You used a balance transfer to pay off your credit card debt — that’s great! Having less debt — or no debt — is the best way to improve your credit score. And using a 0 APR credit card to get there saves you interest, allowing you to throw more cash at your balance.

Your zero interest credit card served its purpose. Now that its interest rate has kicked in, should you keep it? Yes, along with the one you’ve paid off. Here’s why:

  • To preserve the length of your credit history. The amount of time your credit accounts have been open makes up about 15% of your credit score. If the card you’ve paid off has been with you since the very beginning, keep it open, even if it’s seen some misuse. It will improve your score in the long run.
  • To maintain your available credit. Your credit utilization rate — that is, how much of your available credit you’re using — is a major piece of your credit score, about 30%. The more credit you have available from month to month, the higher your score. Closing a credit account, especially one with a high limit, decreases your available credit and your score.
  • To avoid repeated applications. Applying for a new card dings your score for about a year, so there’s little point in closing an account if you’ll just apply for another later. Keeping the cards you have — as long as they don’t have high annual fees — ensures that you don’t experience more credit inquiries than necessary.
  • To keep positive information on your report. If you don’t carry a balance on an account, it ultimately looks good on your credit report — and if you keep that account open, it will appear on your report forever. But if you close an account, that good information drops off your report within about 10 years.

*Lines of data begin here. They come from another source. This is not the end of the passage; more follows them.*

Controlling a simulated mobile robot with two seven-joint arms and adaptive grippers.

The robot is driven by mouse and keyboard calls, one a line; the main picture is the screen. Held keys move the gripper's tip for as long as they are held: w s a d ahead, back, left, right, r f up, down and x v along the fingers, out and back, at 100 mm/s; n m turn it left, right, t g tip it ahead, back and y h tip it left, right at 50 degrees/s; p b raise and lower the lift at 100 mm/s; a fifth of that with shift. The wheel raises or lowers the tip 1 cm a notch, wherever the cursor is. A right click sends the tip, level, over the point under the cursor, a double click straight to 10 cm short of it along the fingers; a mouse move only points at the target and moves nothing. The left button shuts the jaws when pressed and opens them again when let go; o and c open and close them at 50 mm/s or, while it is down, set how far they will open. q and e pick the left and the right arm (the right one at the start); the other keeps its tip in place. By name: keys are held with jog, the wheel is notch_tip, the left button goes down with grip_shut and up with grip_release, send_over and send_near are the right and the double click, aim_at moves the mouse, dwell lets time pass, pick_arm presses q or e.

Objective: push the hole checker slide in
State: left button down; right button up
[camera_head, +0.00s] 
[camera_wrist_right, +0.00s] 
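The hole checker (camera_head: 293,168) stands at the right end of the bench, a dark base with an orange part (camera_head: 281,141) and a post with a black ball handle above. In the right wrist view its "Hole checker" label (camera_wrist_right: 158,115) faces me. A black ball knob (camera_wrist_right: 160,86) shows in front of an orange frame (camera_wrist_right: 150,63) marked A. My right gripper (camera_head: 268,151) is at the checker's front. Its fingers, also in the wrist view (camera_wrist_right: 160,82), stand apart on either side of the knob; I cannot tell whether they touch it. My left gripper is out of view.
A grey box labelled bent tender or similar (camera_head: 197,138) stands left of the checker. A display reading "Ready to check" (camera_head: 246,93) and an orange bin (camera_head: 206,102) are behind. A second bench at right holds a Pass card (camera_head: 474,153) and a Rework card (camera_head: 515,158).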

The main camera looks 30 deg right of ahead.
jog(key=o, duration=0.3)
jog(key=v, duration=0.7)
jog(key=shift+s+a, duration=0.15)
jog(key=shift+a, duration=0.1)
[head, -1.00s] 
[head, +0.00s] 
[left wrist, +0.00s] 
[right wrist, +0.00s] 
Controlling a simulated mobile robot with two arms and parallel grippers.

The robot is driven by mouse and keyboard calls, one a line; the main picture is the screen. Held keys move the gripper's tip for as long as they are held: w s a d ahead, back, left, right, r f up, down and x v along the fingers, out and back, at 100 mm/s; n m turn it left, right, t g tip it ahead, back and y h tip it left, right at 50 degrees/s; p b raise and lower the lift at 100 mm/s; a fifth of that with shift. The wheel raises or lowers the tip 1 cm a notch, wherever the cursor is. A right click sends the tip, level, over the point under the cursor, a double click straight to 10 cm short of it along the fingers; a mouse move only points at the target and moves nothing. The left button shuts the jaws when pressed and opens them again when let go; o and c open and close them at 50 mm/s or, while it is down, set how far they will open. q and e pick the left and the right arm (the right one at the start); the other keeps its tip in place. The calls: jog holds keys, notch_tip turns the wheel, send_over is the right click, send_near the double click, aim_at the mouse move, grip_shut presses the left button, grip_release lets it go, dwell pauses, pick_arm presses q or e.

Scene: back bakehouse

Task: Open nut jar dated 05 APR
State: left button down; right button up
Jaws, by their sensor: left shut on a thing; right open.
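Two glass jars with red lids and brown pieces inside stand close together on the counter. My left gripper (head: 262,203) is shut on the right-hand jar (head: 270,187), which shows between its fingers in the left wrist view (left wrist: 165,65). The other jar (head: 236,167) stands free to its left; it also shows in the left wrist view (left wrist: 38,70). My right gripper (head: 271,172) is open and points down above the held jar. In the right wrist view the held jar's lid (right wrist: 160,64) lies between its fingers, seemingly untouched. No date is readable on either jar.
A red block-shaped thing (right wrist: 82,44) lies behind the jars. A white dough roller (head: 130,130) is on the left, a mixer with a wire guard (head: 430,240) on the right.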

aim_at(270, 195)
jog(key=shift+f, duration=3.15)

» MORE: Keep your 0% APR credit card after the introductory period ends

Closing a credit account won’t help your credit score, but if having more credit always causes you to overspend, you may still want to shut an account or two. Make sure not to close accounts all at once, and keep at least one open, reserving it for emergencies. If possible, ask for a credit limit boost to reduce the impact on your available credit.

Ideally, however, you’ll keep paid accounts open. Using them to pay small monthly expenses, like your utilities or cellphone bill, is a great way to take advantage of the credit you have without running up a balance.